Au début du siècle dernier, en Iran, comme dans d'autres pays musulmans, le combat pour les libertés publiques était l'apanage d'une élite intellectuelle. Aujourd'hui, en Iran, ce n'est plus le cas. De ce point de vue, le pays ressemble moins aux pays arabes qu'aux anciennes démocraties populaires d'Europe de l'Est. Et n'oublions pas que ce n'est pas Gorbatchev qui a été le fossoyeur de l'URSS, mais son prédécesseur, Andropov...
La victoire de Barack Obama a-t-elle eu un impact sur le mouvement iranien?
Si George W. Bush était encore au pouvoir, les Iraniens ne seraient pas descendus aussi massivement dans la rue. Avec l'élection d'Obama, le monde extérieur est devenu moins menaçant et agressif aux yeux des Iraniens. Du coup, ils se sont sentis plus libres de livrer ce combat à l'intérieur.
Quels sont les aspirations et les moyens d'action de cette société civile?
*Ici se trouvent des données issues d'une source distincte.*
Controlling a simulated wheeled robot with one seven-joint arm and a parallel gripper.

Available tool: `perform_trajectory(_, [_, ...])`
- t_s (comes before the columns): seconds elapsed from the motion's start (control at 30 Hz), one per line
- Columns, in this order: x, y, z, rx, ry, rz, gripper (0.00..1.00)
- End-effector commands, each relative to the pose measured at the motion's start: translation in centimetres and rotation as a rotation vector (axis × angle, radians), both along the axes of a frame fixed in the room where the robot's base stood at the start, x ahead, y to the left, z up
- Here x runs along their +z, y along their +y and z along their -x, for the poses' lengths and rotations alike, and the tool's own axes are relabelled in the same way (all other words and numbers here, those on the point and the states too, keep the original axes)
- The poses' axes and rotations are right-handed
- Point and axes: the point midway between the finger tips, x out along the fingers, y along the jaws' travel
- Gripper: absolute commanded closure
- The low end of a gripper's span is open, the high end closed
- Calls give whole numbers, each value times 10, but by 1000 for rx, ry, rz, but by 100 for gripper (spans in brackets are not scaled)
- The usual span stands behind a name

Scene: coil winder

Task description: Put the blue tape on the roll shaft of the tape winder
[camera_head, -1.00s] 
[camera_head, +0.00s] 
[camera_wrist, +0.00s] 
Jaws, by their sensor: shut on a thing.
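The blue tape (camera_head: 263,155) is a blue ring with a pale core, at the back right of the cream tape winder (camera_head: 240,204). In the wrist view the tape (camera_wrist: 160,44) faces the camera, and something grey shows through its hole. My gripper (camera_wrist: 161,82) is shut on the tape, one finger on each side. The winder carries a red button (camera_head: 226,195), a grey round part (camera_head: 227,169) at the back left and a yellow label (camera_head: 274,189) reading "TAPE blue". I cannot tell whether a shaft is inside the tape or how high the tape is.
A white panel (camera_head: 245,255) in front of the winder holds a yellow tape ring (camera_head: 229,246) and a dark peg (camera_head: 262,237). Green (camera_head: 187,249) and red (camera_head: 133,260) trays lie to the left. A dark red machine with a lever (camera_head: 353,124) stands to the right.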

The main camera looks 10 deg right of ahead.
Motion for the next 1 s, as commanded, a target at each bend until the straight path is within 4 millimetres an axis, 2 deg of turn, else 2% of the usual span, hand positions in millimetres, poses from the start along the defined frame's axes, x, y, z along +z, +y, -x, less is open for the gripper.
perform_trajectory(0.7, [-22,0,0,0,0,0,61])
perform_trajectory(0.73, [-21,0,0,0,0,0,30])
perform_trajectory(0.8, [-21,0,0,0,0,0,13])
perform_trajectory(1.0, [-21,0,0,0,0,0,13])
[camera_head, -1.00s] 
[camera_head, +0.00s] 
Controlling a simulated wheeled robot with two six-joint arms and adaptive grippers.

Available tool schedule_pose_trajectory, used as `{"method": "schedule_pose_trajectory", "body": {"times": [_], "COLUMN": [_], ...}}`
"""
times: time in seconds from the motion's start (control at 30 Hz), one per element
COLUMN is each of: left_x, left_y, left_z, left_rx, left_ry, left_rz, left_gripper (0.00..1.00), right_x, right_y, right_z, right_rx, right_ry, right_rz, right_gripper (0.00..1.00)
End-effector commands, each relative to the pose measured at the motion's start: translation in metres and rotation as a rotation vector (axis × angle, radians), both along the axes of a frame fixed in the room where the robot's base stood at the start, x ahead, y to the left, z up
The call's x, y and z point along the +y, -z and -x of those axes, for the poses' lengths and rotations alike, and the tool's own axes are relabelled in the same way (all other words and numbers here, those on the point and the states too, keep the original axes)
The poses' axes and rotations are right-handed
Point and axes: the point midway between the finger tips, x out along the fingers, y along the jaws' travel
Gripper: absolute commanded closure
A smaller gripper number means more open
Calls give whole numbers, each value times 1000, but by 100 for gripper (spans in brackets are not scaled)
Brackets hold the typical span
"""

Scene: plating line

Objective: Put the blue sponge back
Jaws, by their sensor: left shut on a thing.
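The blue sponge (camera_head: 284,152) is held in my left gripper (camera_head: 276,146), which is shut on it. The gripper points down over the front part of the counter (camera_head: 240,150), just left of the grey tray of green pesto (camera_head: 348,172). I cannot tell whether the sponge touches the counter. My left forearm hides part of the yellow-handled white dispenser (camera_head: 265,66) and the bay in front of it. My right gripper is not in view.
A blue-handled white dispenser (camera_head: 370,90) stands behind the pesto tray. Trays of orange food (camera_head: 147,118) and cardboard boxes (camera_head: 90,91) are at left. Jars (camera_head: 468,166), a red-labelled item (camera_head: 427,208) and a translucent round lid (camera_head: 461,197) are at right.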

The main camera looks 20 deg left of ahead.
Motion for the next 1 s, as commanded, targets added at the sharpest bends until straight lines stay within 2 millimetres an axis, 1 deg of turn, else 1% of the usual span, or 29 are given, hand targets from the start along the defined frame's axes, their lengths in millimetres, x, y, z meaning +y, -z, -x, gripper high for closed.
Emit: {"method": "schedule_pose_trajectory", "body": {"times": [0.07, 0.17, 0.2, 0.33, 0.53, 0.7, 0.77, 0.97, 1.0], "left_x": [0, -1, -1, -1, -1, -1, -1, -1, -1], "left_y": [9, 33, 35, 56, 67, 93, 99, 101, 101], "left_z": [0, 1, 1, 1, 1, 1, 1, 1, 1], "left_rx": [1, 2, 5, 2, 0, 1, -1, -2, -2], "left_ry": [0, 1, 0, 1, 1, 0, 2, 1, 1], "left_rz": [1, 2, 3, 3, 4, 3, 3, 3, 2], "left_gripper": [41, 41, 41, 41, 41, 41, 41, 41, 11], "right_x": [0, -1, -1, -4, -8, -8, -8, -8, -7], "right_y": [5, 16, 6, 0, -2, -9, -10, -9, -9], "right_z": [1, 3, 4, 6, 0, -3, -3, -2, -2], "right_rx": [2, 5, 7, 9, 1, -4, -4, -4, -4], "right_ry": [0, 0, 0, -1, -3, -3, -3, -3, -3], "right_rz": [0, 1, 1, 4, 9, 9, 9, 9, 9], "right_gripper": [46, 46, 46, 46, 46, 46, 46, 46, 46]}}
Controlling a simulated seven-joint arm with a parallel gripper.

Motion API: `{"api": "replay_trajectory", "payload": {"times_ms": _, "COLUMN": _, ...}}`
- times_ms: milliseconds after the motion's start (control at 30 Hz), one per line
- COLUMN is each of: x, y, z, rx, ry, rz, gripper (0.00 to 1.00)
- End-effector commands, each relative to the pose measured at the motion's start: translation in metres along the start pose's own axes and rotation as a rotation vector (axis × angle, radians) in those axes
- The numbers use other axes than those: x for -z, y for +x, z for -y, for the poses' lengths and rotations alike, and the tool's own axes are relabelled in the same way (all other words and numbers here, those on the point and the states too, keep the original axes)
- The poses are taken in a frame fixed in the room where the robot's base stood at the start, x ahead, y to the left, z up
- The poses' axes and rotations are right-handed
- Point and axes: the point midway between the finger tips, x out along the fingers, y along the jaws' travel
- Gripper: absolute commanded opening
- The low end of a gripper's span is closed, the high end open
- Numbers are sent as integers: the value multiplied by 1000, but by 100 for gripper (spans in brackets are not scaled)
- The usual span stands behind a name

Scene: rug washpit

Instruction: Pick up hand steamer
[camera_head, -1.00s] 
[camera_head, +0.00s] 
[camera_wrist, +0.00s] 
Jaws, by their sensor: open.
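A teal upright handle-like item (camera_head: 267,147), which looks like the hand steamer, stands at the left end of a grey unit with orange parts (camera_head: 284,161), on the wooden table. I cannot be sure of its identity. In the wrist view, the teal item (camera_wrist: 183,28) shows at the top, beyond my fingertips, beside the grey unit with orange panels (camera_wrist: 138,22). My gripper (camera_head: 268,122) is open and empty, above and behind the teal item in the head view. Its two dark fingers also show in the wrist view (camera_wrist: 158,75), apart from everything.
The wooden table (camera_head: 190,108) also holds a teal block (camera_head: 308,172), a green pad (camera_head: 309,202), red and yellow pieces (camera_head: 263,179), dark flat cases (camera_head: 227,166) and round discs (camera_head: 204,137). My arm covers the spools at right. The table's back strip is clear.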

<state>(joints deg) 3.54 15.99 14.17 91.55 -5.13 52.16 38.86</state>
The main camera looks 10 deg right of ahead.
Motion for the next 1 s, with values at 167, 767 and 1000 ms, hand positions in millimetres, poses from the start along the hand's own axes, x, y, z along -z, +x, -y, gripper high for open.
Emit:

Les Iraniens aspirent à un islam du possible, compatible avec leur désir de modernité. Près de deux mois après les élections, ils restent fermes sur leur position. Récemment, les autorités faisaient courir le bruit que tel journaliste emprisonné allait bientôt réapparaître à la télévision, avouant s'être laissé entraîner par des étrangers. Or des membres de sa famille qui lui ont rendu visite en prison l'ont trouvé plus déterminé que jamais...
Cette classe moyenne qui a manifesté n'a pas le culte de la mort, mais celui de la vie, et sa revendication s'inscrit dans la durée. C'est pour cela qu'il s'agit d'une crise majeure pour le régime. Le pouvoir aurait intérêt à ce que le mouvement devienne insurrectionnel, car, militarisé, le rapport des forces basculerait en sa faveur.
En Pologne, au temps de Solidarnosc, Adam Michnik avait coutume de dire que la réussite du syndicat polonais dans son combat contre le régime communiste dépendrait de sa capacité à s'autolimiter, pour ne pas rompre le consensus qu'il avait fait naître au sein de la société. Il avait raison.
Même si cela doit durer des années, il ne faut surtout pas que ce mouvement politique dérape, car il serait perdu. Il faut espérer, aussi, qu'aucune puissance extérieure ne soit tentée de militariser le problème iranien. Ce serait la meilleure façon d'encourager le despotisme.